A Bit of Summer in the Fridge

On Wednesday 1st May (you probably remember it; this year's summer) I picked some wild garlic and when I got it home washed it and puréed the leaves in my mini food processor together with some soft salted butter. 


I often find that the best way to clean out the food processor is to firstly wipe it out with something edible before washing it.  So having a couple of small crusts (a bit of ciabatta and a tiny crust of Vicky's multigrain) I made some croutons (tear up bread, wipe out processor with it, spread on baking tray and, next time oven is on, bake till crisp and golden - good with soups, salads or as a nibble.)


I put in the Wild Garlic Butter in the fridge and waited for inspiration.  So far this is what I have used it for ...

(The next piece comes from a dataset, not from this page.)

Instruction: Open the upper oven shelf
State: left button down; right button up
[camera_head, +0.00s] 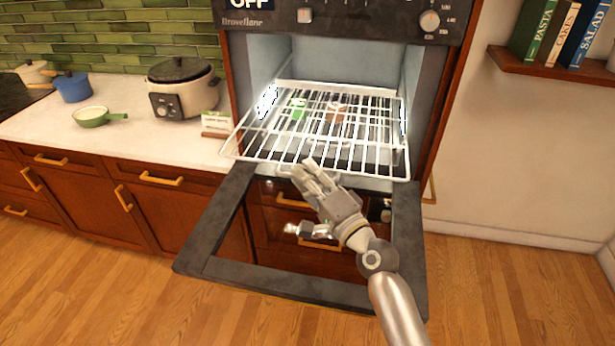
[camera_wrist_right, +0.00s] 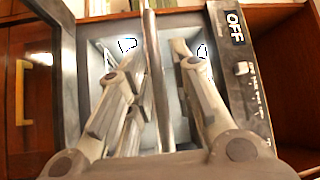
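The oven's upper shelf (camera_head: 262,157) is a white wire rack sticking out of the open oven cavity over the lowered door in the head view. My right gripper (camera_head: 306,170) is at the rack's front edge, with its fingers pointing toward the oven. In the right wrist view, my right gripper (camera_wrist_right: 155,55) has its fingers apart, with a thin silver bar (camera_wrist_right: 150,25) running between them. The bar looks like the rack's front edge. I cannot tell whether a finger touches it. My left gripper is not clearly seen.
The dark-framed oven door (camera_head: 290,287) is lowered, with a glass pane; a silver shape in the pane is unclear. A white countertop (camera_head: 140,140) with a slow cooker (camera_head: 184,88) and a green pan (camera_head: 92,117) is on the left. Wooden floor (camera_head: 510,295) is clear at right.

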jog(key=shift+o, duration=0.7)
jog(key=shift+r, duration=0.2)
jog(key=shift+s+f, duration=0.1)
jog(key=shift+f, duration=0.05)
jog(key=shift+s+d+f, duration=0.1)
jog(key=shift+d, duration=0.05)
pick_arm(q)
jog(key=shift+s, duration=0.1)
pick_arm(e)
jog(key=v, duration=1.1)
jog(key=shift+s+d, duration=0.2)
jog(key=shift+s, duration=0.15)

Spicy Noodles with Salmon and Wild Garlic

I bought a pack of ready cooked (my apologies) noodles on ... and this is what I did with the few I had left over.  I also had a bit of salmon skeleton in the freezer.  You might think this is odd but we bought about half a salmon from which I cut some meal sized pieces and froze the remains for later use.  I just poached it a few minutes and then carefully removed all the flesh from the bones - more than enough for me, in fact I finished it on toast the next day!  Economical or what!


I just melted some wild garlic butter and tossed in the noodles and salmon till hot, added a squeeze of lemon and finished with an extra knob of garlic butter to keep my cholesterol up!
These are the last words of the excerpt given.